Not wanting to repeat the whole bushwhacking non-funness I'd found on the way up, I decided to see if I couldn't find another way off the mountain. I went to the easternmost rock outcrop where I had a better view of a possible route heading northeast off the summit. The brush didn't appear to be as bad as that I'd found on the NE Ridge, so I decided to give this alternative a go. Longer and far less direct, it took lots of route-finding to avoid the brush and thickets found in many sections. Still, it would work much better, getting me back in two and half hours, more than an hour better than the ascent route. The brush relented after dropping half the distance in the first hour, after which it became more enjoyable. Back at the base of the mountain I found some old jeep roads that could be used to navigate back to the original roads I had used on the ascent. I came across some large bones, including a skull, from a horse that had died in a ravine I was crossing. A few minutes later I came across a small herd of horses grazing in the area - three mares with colts, the harem of a stallion who was the only one not inclined to run away when I was spotted. He gave a few snorts while watching me pass by before turning and directing the others to head off in another direction.
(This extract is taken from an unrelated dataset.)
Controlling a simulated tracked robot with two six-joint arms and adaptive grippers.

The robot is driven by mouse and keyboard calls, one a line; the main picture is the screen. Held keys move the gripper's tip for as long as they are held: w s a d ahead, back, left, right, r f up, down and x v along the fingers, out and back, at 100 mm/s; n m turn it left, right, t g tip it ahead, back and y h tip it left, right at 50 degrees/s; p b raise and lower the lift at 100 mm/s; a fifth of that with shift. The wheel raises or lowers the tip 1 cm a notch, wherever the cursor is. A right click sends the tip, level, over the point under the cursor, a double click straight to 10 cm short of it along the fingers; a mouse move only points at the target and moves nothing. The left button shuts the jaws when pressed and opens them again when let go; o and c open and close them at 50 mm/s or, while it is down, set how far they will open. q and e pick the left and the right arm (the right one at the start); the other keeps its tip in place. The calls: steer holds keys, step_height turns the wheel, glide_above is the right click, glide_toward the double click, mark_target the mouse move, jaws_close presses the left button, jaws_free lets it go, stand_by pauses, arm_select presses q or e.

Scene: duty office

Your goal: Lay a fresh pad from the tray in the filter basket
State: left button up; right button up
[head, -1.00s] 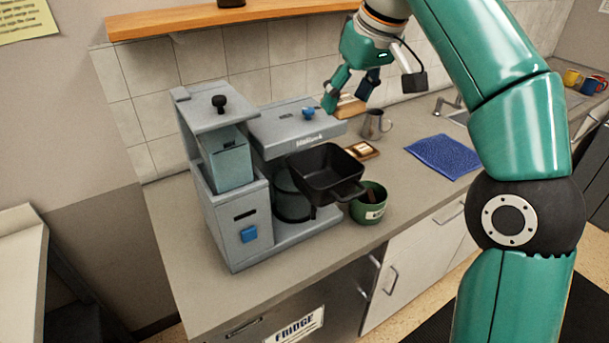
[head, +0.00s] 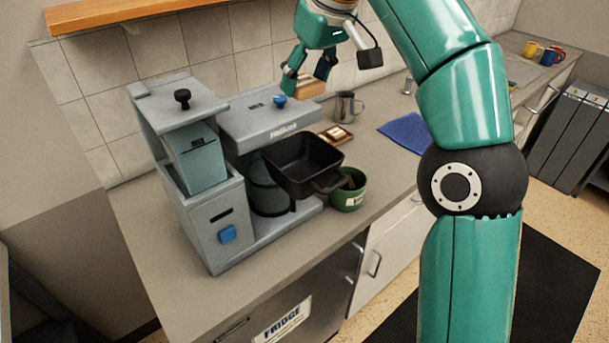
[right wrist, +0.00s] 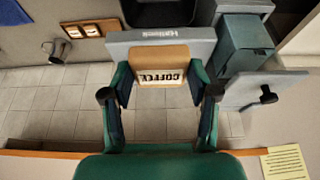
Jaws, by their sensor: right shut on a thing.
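The right wrist view shows the pad (right wrist: 158,62) between both fingers, with a pale label reading COFFEE. The gripper holds it in the air, behind and right of the brewer's blue knob. The black square filter basket (head: 292,180) sticks out from the brewer's front, with its handle toward the front right; I see no pad in it. The small wooden tray (head: 346,143) lies on the counter behind the basket; cream pieces show in it. My left gripper is not in view.
The grey brewer (head: 200,222) stands on the counter, its top housing over the basket's rear. A green tub (head: 351,198) stands close to the basket's right. A metal jug (head: 346,107) and a blue cloth (head: 406,133) are farther right. A wooden shelf (head: 130,10) runs along the wall.

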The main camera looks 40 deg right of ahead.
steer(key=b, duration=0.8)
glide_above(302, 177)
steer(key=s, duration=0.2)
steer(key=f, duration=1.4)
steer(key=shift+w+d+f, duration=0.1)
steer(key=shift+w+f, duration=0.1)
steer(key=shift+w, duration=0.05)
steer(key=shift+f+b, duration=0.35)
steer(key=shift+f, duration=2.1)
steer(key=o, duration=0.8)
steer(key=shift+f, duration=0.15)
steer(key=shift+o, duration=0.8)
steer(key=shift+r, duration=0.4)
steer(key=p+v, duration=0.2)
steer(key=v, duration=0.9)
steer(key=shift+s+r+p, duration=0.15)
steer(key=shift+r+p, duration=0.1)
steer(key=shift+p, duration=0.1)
Back on the original road, I eventually got back to my bike and began riding it down, soon spotting two trucks making their way up from the airport. One pulled over to let me pass by while the second, a short distance behind, stopped in the middle with difficulties. I stopped to watch them discover a busted exhaust pipe which caused the muffler to get jammed up in the undercarriage after making contact with the ground. The owner was visibly distraught (you could see the dollar signs swimming around his head) while the other driver and myself tried to console him some - it wasn't a fatal problem that would require a tow, just some wire to tie it off until it can be driven back to the shop. After the other driver assured me he had it under control, I left him with his unhappy friend and finished the ride back to the van - sure glad I didn't try to drive up that road further.

I still had almost an hour of daylight, and after taking a shower I spent most of it driving west on US50 to Carson City. I spent a few hours at a Starbucks there uploading photos and making a plan for the next day since I had gotten ahead of schedule. I ended up sleeping on the west end of town where I planned to hike the next morning. It was a little warmer that evening than it had been and I mostly slept on top of the sleeping bag, but still cool enough to be reasonably comfortable...


Kirk D - Gardnerville NV comments on 02/26/18:
Peak 5656 just to the east where you were here is an obscure gem. A stiff and short climb from Ft. Churchill SP, we have called it South Churchill Butte for years. Early Spring car camps to check out gear and stuff made this one worth doing over and over . . . there is a 'window' with binoculars where one can see Tower Peak in the distance.